The likely best approach is to exercise regulatory agility, covering both data quality and data convergence, expose potential problems early on in the project and keeping overall costs to a minimum. This approach can be combined with an efficient software solution to provide an optimal method of ingesting all the required data fields, publishing progress and ultimately track SFTR compliance in a truly transparent way.

This approach could enable a more balanced learning curve throughout the SFTR compliance programme. This is key, as some detailed expert knowledge will be challenge to resource in time to meet the deadline.

In the early stages, creating an ethos of ‘regulatory agility’ could be vital as the solution evolves; creating the initial solution quickly, by starting early and starting live. Securing support for an ‘early start’ is pivotal, with rapid iterative improvements during the development phase, thereby increasing consistency and confidence in internal and external data during the project. The initial development solution should be ‘live’, providing constant updates and enabling the data to be reconciled on a daily basis. Clear driving principles of data ownership is important, in order to address data quality, timeliness, and accuracy.

Knowledge management capability for competitive advantage

The regulator wishes to ensure the transparency of all aspects of securities financing, checking the data quality for millions of transactions being undertaken every day in order to monitor the overall risk in the market. This is an attempt to monitor and thereby prevent financial institutions from undertaking risky transactions that could endanger the market. The Financial Stability Board policy framework provides many clues as to how the regulator intends to analyse the submitted data. This will be achieved by using macro prudential tools and monitoring key metrics using overarching dashboards, in order to highlight areas of concern.

Given that firms will need to submit their part of these metrics to the regulator with a common data format, there is no reason why they should not query their own regulatory reporting suite within the firm. This will very likely reveal new insights into the management and efficiency of the securities financing function and present valuable trends at a glance.

Collaboration based on a single source of the truth

The minimum requirement of the regulation is to achieve SFTR compliance. Once firms have built an efficient new solution, they could just stop there and report to the regulator on an ongoing basis. However, the more visionary firms will rapidly realise that they can build additional value, by utilising the new data sets required by SFTR that have previously not been available to them. By taking this approach and maximising the re-use of data in a smart way, astute firms may be able to recoup some of the costs they have been forced to spend to achieve compliance.

Valuable new data combinations can be derived from the new fields that have been added such as LEIs, UTIs, collateral, settlement, agreement, instrument, business type etc. The combination and re-use of these data points will enable reporting dashboards to be created highlighting valuable correlation and concentration risks that have not been available before. New insights could then be identified across the firm to inform risk intelligence.

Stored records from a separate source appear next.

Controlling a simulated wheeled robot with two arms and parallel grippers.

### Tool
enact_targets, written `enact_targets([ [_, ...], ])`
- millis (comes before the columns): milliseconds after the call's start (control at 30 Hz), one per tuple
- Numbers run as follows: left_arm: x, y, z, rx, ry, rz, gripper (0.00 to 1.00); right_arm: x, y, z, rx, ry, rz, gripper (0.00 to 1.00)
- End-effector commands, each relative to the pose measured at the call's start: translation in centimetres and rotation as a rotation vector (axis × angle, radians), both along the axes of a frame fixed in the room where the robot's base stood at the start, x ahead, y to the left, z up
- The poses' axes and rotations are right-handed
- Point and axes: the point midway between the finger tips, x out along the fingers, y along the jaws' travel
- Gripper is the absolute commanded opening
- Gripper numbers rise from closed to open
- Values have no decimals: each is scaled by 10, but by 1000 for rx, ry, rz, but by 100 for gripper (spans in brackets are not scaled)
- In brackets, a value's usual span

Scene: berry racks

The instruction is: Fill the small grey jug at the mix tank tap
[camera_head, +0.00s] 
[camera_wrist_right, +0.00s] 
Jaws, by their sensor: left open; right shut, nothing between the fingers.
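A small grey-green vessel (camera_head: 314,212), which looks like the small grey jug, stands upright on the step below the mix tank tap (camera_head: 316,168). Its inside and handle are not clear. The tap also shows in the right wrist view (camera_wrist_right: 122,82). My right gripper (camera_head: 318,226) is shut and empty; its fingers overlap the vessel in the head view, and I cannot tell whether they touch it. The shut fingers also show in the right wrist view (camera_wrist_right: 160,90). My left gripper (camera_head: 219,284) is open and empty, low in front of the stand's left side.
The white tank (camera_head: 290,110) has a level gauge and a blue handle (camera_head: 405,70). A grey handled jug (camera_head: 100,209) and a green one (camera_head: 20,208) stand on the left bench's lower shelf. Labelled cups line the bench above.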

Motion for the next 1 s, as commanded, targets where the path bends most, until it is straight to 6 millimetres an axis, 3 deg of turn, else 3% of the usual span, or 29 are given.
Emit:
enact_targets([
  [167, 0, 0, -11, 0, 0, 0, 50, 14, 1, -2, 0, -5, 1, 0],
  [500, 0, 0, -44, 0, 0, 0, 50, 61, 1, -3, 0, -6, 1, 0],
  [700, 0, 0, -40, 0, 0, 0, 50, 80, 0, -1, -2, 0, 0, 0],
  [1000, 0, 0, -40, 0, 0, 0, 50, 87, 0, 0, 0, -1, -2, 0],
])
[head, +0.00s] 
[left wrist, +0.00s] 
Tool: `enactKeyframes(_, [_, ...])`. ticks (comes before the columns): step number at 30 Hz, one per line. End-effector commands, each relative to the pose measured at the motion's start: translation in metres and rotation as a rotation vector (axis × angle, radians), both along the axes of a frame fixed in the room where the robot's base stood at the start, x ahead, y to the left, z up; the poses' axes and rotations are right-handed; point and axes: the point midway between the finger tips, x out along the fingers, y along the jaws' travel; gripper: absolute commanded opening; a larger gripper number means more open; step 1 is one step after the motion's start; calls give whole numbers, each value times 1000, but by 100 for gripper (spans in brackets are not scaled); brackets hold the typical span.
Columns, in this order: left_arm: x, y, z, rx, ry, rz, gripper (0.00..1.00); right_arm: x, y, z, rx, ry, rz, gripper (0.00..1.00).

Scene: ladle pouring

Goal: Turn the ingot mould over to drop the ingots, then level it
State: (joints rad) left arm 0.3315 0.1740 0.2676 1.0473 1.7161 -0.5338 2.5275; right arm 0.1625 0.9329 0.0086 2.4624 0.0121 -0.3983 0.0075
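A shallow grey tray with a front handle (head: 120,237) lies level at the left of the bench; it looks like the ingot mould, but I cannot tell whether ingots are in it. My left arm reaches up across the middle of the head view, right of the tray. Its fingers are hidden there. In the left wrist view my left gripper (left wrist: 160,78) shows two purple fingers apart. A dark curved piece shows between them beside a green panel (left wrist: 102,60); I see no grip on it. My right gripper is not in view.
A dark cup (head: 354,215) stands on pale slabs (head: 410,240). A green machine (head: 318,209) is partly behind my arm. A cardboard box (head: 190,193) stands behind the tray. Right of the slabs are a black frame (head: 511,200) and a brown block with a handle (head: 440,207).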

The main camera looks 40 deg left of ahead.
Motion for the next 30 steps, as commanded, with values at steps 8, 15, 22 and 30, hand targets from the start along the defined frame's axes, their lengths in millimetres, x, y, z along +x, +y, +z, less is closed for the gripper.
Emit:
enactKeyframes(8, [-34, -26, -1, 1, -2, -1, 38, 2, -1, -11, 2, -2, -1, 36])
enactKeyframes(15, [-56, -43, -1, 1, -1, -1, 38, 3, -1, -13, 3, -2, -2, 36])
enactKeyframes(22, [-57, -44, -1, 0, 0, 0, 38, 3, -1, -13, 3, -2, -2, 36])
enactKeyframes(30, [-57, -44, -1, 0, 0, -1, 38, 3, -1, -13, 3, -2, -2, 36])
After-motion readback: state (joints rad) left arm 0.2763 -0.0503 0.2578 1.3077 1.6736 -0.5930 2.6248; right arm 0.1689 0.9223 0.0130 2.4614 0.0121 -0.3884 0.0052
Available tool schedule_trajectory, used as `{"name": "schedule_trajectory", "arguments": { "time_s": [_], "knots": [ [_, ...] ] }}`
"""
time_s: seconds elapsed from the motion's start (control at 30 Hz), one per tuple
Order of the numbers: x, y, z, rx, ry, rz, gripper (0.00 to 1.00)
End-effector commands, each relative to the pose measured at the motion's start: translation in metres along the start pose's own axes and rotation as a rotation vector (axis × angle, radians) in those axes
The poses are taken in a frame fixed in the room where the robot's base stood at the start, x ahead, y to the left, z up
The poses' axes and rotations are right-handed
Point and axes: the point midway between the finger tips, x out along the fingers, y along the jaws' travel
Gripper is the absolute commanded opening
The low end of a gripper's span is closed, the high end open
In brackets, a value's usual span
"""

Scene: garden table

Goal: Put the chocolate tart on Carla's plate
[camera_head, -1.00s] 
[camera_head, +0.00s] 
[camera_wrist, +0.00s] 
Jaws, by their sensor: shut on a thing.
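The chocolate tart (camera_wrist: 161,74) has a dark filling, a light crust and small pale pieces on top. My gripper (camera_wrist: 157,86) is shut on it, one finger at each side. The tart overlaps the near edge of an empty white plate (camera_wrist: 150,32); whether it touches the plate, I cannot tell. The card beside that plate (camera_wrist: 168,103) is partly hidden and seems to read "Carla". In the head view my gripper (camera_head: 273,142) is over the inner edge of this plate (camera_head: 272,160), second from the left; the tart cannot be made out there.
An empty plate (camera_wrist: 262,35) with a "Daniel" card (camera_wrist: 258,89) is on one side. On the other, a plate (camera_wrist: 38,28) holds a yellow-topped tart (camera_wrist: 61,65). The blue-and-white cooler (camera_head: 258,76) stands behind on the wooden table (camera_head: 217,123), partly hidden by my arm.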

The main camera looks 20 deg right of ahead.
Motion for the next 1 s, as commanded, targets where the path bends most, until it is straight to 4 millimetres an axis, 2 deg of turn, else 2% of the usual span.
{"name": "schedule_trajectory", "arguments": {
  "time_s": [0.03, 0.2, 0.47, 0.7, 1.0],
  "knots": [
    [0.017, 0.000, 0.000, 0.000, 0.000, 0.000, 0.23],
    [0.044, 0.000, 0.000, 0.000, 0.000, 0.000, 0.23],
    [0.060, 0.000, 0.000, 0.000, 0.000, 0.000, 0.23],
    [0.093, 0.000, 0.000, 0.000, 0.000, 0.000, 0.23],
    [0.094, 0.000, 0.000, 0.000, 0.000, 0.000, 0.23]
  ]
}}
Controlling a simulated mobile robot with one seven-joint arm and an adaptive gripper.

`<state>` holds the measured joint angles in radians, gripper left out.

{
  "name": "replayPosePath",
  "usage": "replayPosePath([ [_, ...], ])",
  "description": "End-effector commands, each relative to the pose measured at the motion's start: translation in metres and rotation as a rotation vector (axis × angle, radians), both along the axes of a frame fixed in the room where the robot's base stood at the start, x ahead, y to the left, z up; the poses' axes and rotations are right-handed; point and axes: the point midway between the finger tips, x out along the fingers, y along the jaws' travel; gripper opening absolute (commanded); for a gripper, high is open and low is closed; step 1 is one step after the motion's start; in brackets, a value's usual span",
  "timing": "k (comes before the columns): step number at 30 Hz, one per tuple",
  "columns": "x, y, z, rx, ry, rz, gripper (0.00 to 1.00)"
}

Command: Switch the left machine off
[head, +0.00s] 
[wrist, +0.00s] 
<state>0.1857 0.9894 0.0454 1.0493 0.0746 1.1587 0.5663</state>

New data combinations have the potential to enable visualisation of netting arrangements and provide more transparent views of liquid asset holdings. The statistics could also give firms an idea of their total agreement version exposure or drive out CCP attribution by SFT type, from an initial and variation margin perspective.

Prime brokers, meanwhile, may also be able to visualise conflicts of interest when it comes to short selling and cover. Daily collateral composition updates by LEI, haircut and price control, or trend analysis for collateral / funding types are other potential benefits.

Visualisation of data via new dashboards will allow the complete picture of SFT collateral to be seen. Firms will be able to monitor and visualise the complete client relationship, adding value and creating multiple pivots to ensure better decision making in future.

Conclusion

As regulatory reporting evolves there are a number of opportunities for financial institutions to address data quality and efficiency:

  • Consolidate their data management approach
  • Review Big Data analytics and federated data lineage capabilities
  • Practice regulatory agility
  • Use business intelligence technology

Combining these opportunities will lead to faster risk, collateral or legal insights that will improve controls, thereby reducing regulatory reporting transaction costs.

For SFTR compliance, clearly data capture is key. Successful firms will be those which achieve zero business transition impacts, then they’ll be able to move beyond simple data reporting and utilise or even enrich the new data environment.